Theory, Lacoste, and Others Ban Mohair After PETA Exposé

First-Ever Eyewitness Investigation of Mohair Industry Shows Workers Slowly Killing, Mutilating Crying Goats

For Immediate Release:
December 5, 2018

Contact:
Moira Colley 202-483-7382

New York

Following a PETA video exposé of the mohair industry in South Africa—the source of more than half the world’s mohair—Lacoste and Fast Retailing Co., Ltd., have banned mohair across their brands.

Lacoste, which previously banned fur and angora, operates 1,200 stores in 120 countries. Fast Retailing is one of the largest global apparel retailers, with brands that include Theory, Helmut Lang, and J Brand.

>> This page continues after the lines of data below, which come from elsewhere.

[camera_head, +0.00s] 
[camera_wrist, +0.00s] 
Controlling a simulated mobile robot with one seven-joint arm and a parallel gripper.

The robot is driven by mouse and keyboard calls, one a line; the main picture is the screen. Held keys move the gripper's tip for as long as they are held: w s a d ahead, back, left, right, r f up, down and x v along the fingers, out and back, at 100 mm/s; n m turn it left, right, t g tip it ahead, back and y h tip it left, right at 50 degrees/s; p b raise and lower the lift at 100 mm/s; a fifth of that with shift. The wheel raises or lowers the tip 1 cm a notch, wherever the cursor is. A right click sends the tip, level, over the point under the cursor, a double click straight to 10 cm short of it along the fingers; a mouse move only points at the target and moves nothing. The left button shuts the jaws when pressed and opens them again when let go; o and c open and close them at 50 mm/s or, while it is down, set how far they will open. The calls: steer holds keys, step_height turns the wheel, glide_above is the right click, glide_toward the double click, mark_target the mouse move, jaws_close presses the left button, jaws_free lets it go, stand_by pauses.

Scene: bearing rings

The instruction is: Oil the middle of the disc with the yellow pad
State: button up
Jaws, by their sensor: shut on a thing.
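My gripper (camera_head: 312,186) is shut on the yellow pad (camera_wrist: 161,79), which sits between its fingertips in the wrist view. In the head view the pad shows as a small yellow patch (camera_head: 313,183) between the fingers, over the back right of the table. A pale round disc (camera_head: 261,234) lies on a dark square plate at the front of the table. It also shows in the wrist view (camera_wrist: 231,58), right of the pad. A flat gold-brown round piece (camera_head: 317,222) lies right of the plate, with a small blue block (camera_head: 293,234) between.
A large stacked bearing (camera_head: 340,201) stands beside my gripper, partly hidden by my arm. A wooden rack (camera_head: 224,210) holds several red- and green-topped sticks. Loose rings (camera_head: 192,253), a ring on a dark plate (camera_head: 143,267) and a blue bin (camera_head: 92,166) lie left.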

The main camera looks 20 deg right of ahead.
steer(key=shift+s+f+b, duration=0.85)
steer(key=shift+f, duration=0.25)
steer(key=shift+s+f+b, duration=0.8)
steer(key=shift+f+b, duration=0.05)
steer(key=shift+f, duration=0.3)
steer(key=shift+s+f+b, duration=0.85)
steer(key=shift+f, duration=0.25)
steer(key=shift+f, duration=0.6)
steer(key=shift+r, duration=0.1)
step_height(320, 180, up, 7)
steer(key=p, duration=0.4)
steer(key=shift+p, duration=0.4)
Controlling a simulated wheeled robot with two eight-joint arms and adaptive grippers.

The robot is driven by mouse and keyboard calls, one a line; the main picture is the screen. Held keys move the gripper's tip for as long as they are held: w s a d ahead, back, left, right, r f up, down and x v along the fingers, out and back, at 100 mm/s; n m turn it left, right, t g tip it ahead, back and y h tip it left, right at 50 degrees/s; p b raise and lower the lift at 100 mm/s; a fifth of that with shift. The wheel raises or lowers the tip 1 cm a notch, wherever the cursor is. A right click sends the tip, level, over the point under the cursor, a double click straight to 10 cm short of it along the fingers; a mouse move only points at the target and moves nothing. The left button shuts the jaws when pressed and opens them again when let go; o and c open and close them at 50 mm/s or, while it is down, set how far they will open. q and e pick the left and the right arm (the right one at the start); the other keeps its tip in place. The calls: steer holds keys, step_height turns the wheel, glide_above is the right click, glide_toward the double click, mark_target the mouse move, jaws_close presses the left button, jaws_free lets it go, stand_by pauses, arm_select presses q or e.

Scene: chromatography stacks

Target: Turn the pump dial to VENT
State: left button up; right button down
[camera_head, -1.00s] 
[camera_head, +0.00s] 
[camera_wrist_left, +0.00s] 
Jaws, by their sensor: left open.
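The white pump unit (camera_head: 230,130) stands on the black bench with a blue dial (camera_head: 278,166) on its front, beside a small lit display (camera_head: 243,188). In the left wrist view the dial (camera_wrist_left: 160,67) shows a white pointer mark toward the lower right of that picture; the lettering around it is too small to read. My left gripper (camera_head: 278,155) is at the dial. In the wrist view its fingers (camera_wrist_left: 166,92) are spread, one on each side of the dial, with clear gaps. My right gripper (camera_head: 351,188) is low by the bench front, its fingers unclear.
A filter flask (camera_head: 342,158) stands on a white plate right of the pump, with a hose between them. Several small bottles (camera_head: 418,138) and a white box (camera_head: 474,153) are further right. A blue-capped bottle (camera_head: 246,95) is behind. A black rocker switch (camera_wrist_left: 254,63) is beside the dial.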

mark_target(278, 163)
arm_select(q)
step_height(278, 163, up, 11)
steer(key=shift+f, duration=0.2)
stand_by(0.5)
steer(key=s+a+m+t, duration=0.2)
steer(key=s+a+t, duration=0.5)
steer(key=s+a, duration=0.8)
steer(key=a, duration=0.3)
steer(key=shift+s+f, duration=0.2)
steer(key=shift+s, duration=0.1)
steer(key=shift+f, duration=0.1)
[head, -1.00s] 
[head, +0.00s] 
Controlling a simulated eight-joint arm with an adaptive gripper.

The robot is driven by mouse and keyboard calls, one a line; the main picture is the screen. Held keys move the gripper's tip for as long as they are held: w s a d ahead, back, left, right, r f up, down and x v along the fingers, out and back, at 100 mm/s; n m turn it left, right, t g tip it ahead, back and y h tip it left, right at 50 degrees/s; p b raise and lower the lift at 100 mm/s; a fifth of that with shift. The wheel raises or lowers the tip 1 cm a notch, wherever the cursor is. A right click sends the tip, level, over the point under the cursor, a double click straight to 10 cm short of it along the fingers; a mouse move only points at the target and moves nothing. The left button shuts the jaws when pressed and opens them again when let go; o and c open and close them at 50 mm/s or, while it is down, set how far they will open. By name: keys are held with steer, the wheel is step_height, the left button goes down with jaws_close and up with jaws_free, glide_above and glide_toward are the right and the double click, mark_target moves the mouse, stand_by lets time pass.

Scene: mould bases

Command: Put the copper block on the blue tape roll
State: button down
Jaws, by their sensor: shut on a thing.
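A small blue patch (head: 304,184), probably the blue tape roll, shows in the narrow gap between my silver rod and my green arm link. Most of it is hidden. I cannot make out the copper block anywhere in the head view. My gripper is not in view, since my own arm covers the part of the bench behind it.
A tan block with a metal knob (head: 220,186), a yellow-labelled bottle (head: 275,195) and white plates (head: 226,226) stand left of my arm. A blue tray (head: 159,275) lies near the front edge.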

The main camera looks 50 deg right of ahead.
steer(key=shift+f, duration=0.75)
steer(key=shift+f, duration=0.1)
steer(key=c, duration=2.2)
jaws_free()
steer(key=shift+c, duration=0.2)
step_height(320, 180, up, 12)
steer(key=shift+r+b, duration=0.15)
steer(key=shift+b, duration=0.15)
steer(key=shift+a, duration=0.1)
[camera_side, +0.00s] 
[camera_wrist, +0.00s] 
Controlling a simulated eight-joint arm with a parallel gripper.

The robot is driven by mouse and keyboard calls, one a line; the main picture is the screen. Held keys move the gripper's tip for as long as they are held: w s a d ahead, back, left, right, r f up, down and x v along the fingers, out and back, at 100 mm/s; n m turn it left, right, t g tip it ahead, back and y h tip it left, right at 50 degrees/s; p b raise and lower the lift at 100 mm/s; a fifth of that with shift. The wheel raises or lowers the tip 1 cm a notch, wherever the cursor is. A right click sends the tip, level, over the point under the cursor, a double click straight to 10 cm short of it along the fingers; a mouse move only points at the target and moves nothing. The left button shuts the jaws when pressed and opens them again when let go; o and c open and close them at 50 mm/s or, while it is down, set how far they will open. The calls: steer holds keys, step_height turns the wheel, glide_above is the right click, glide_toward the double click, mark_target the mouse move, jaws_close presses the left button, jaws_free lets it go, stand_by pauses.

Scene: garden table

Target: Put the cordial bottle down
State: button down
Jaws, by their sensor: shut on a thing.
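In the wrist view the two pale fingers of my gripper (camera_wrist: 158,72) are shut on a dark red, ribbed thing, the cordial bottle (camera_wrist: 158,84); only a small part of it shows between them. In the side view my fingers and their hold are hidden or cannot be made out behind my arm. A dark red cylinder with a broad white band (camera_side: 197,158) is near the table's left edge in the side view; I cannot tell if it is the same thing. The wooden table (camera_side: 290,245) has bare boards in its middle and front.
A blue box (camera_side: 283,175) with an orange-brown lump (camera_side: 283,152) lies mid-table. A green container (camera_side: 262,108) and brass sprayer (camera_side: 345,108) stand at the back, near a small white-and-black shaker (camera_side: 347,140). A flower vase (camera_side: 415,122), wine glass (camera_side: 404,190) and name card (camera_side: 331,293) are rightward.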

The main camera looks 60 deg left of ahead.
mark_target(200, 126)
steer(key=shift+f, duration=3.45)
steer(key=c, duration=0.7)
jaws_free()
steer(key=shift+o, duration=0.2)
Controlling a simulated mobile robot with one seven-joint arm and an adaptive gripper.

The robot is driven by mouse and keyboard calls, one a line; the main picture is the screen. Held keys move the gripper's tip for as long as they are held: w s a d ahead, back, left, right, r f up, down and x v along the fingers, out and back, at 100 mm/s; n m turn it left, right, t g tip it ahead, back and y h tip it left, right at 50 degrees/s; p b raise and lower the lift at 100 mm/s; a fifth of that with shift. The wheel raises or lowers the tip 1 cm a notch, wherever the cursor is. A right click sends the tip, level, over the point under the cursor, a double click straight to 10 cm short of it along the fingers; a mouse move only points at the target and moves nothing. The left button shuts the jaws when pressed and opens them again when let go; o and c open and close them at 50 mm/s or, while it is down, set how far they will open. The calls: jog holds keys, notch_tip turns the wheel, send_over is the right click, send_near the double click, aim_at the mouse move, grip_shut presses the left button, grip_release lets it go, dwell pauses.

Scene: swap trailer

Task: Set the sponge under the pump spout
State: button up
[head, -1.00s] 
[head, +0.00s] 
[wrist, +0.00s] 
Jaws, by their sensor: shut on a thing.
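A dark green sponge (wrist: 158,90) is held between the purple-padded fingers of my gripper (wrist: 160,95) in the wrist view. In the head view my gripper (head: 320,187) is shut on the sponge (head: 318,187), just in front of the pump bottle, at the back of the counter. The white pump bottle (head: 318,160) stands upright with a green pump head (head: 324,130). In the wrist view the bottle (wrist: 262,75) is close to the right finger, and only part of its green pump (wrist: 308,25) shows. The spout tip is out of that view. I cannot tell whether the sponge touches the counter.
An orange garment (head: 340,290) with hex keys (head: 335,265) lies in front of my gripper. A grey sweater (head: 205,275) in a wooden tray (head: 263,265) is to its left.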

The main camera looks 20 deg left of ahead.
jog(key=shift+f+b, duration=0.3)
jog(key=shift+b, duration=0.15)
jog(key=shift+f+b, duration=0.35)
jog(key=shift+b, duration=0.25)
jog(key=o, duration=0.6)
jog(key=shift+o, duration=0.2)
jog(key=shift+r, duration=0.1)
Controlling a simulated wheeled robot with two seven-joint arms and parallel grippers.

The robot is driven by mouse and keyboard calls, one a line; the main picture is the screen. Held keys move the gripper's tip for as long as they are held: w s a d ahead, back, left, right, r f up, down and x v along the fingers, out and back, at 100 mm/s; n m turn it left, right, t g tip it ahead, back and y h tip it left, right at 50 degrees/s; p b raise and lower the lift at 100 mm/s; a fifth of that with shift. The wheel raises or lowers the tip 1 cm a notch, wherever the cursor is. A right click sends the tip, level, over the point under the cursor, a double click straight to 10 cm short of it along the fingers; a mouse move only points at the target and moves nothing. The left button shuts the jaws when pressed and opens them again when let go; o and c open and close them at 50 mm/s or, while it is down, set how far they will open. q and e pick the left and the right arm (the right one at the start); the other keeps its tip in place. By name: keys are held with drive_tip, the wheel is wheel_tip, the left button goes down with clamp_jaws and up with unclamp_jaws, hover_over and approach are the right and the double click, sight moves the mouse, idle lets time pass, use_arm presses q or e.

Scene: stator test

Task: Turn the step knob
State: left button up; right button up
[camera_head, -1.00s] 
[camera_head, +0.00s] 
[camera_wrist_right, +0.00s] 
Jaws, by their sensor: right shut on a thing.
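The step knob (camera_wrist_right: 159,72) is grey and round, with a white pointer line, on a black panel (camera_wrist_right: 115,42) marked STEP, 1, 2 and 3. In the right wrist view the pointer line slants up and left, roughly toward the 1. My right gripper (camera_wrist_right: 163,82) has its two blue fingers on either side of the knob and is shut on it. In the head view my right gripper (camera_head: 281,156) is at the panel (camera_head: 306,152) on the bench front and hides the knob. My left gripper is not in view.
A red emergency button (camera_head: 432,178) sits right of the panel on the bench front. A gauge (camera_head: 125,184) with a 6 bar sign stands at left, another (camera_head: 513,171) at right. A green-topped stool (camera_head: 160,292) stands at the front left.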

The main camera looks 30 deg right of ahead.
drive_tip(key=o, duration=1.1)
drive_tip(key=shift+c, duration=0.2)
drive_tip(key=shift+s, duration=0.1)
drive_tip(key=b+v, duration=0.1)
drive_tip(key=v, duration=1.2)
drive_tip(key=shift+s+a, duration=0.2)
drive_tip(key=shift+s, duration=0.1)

Two of the company’s other brands, UNIQLO and GU, banned mohair earlier this year.

PETA’s eyewitness exposé revealed that shearers—who are paid by volume, not by the hour—worked quickly and carelessly, leaving angora goats with gaping wounds. Workers then roughly stitched them up without giving the animals any pain relief. Unwanted goats died in agonizing ways: One worker slowly cut their throats with a dull knife while they were fully conscious and then broke their necks, hacking one animal’s head right off. At a slaughterhouse, others were electrically shocked, hung upside down, and slashed across the throat.

“PETA’s exposé pulled back the curtain on a violent industry that leaves baby goats screaming in pain and fear on the shearing floor,” says PETA Senior Director of Corporate Affairs Anne Brainard. “Fast Retailing and Lacoste have joined the growing list of retailers that refuse to support the abuse of goats for mohair sweaters, scarves, and blankets.”

After PETA—whose motto reads, in part, that “animals are not ours to wear”—released its exposé, South Africa’s National Council of Societies for the Prevention of Cruelty to Animals filed cruelty-to-animals charges against four angora goat farmers.

Other brands that have banned mohair include Diane von Furstenberg, Brooks Brothers, Gap, Banana Republic, H&M, Topshop, Overstock.com, and Zara, among hundreds of others.